Doctor of Philosophy (PhD)



First Advisor

John B. Hopkins


The chirped pulse regenerative amplification in Nd:YAG lasers is demonstrated to be able to provide picosecond optical pulses with $\sim$gigawatt peak powers at a repetition rate of 2kHz. By taking advantage of the effects of gain narrowing and gain saturation in the regenerative amplifier, it is shown that the chirped amplified pulse width can be varied systematically from $\sim$12ps to 150ps. These high peak power pulses were utilized to perform several picosecond time-resolved resonance Raman spectroscopic experiments. One study involves the investigation of excited state electron transfer in symmetric and asymmetric polypyridineruthenium(II) complexes. The competing influences of solvent relaxation, vibrational relaxation and interligand electronic coupling in the metal-to-ligand charge transfer (MLCT) excited state were investigated.
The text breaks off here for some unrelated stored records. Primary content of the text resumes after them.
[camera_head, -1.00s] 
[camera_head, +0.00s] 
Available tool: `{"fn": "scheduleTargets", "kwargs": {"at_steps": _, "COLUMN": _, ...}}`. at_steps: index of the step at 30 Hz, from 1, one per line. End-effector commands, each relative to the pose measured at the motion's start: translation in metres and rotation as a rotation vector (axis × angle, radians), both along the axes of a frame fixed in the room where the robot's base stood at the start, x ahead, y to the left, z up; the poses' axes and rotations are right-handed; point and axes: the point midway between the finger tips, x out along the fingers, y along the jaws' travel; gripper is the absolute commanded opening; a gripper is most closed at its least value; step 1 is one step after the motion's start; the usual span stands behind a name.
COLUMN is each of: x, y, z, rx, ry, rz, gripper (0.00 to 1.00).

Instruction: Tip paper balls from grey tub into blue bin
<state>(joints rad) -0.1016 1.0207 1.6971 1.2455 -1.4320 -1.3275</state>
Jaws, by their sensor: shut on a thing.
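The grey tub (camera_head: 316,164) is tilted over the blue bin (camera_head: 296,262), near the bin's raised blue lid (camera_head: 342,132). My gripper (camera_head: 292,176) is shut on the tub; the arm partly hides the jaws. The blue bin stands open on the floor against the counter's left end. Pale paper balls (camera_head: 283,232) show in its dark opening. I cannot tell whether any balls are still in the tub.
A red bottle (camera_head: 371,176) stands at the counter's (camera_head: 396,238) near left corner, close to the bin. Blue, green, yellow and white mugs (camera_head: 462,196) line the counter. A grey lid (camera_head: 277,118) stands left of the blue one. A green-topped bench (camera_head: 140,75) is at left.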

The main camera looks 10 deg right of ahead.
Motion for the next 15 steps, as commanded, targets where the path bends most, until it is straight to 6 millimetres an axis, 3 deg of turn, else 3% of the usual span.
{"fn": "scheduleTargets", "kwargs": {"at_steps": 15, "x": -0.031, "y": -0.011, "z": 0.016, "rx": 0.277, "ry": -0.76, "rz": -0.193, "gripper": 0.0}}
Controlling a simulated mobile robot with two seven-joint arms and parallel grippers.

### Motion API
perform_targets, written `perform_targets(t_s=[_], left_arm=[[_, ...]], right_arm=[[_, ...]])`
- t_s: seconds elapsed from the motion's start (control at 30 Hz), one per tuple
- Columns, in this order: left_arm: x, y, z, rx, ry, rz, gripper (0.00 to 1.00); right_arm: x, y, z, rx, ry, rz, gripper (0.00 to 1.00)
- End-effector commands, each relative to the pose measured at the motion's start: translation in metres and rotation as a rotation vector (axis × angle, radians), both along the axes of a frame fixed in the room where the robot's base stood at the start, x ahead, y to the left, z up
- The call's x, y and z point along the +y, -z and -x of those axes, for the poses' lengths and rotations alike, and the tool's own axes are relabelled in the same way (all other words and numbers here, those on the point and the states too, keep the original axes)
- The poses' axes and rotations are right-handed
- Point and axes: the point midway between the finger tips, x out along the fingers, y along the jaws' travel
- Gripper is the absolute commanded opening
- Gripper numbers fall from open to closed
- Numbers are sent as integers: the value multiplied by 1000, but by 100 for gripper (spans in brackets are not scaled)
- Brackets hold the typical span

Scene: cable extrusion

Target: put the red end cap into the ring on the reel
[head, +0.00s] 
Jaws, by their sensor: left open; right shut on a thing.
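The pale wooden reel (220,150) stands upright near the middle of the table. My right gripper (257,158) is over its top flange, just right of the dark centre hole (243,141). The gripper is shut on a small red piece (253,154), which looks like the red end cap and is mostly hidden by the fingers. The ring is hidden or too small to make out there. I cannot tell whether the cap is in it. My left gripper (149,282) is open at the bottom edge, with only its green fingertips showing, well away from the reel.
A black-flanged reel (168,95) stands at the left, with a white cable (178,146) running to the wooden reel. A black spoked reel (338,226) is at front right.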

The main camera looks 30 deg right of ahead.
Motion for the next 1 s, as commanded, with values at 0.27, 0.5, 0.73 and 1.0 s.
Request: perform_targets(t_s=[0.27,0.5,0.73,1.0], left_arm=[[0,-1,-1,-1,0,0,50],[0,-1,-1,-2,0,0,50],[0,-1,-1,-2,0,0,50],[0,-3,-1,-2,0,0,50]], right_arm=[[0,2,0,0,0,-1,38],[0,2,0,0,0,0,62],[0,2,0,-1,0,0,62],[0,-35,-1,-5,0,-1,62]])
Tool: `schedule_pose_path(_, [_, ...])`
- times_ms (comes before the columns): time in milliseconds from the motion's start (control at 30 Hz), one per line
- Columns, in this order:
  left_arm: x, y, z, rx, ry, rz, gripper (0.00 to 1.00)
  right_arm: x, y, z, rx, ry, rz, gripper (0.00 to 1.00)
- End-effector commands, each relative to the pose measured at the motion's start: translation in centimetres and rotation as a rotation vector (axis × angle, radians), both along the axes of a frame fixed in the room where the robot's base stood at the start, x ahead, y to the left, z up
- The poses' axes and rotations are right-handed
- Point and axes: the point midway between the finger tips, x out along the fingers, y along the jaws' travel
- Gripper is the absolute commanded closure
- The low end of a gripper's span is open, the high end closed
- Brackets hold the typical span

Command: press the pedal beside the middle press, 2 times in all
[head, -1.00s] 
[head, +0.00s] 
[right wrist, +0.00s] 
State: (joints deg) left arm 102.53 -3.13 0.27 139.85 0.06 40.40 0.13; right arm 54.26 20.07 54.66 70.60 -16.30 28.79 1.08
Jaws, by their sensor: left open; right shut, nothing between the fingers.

The results indicate that vibrational relaxation is the dominant mechanism for electron ligand-localization phenomenon. In addition, the results from dynamic solvent effects study indicate that the solvent motions do not contribute significantly to this localization. The interligand electron transfer during the lifetime of the MLCT excited state was also investigated using a variety of mixed-ligand Ru(II) complexes. The rate of this electron transfer is found to depend greatly on the free energy gap between the two dissimilar ligands. The excited state proton transfer in a pentaamineruthenium(II) complex was also investigated. The role of ultrafast solvent relaxation in facilitating an accelerated non-equilibrium proton transfer in the MLCT excited state of this complex was studied. No proton transfer was observed to occur with a rate significantly faster than that predicted by diffusion-controlled kinetics. This result indicates that the charge on the heteroatom in the reduced ligand expected to receive the proton is not strong enough to structure the solvent molecules in such a way which facilitates non-equilibrium proton transfer.